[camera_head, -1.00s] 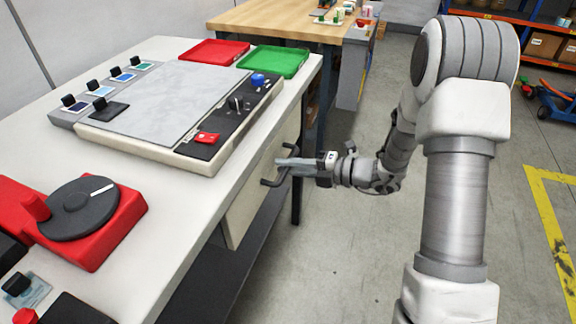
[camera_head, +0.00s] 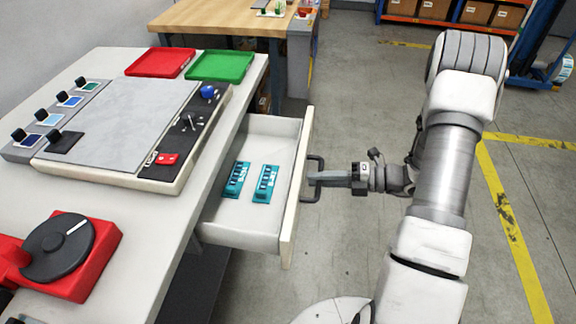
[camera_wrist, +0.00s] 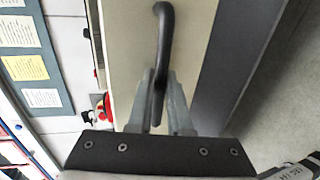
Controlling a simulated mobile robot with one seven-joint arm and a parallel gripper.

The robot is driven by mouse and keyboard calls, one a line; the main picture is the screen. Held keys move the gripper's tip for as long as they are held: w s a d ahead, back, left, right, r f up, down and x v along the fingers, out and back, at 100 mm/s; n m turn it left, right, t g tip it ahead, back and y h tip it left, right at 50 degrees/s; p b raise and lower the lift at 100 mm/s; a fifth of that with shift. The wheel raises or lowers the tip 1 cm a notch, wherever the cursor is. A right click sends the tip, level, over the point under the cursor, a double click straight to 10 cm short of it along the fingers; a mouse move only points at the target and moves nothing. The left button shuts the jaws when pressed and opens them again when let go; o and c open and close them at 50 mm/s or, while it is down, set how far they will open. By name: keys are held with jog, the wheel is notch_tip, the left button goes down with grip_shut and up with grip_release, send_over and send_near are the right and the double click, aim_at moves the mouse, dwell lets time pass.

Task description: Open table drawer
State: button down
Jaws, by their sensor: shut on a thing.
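The table drawer (camera_head: 240,224) is pulled out from under the white table (camera_head: 160,215), with its inside in view. Two teal items (camera_head: 266,184) with dark slots lie in it. The dark bar handle (camera_head: 316,170) is on the drawer's front panel. My gripper (camera_head: 322,178) is shut on the handle, coming from the right. In the wrist view the dark handle (camera_wrist: 163,40) runs between the two grey fingers (camera_wrist: 160,100), against the beige drawer front (camera_wrist: 120,60).
On the table are a grey machine panel (camera_head: 120,120) with knobs, a red tray (camera_head: 160,62), a green tray (camera_head: 222,66) and a red unit with a dark disc (camera_head: 58,247). A wooden bench (camera_head: 225,15) stands behind. The floor right of the drawer is clear apart from my arm.

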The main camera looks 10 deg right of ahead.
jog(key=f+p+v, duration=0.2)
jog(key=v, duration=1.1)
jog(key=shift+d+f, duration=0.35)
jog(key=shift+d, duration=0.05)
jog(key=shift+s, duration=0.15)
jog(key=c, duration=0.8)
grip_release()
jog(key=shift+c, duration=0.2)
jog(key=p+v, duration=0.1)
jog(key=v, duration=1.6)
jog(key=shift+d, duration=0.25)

Task description:
Search the data above for lines holding "robot" and copy each of them.

Solution to this exercise:
Controlling a simulated mobile robot with one seven-joint arm and a parallel gripper.
The robot is driven by mouse and keyboard calls, one a line; the main picture is the screen. Held keys move the gripper's tip for as long as they are held: w s a d ahead, back, left, right, r f up, down and x v along the fingers, out and back, at 100 mm/s; n m turn it left, right, t g tip it ahead, back and y h tip it left, right at 50 degrees/s; p b raise and lower the lift at 100 mm/s; a fifth of that with shift. The wheel raises or lowers the tip 1 cm a notch, wherever the cursor is. A right click sends the tip, level, over the point under the cursor, a double click straight to 10 cm short of it along the fingers; a mouse move only points at the target and moves nothing. The left button shuts the jaws when pressed and opens them again when let go; o and c open and close them at 50 mm/s or, while it is down, set how far they will open. By name: keys are held with jog, the wheel is notch_tip, the left button goes down with grip_shut and up with grip_release, send_over and send_near are the right and the double click, aim_at moves the mouse, dwell lets time pass.

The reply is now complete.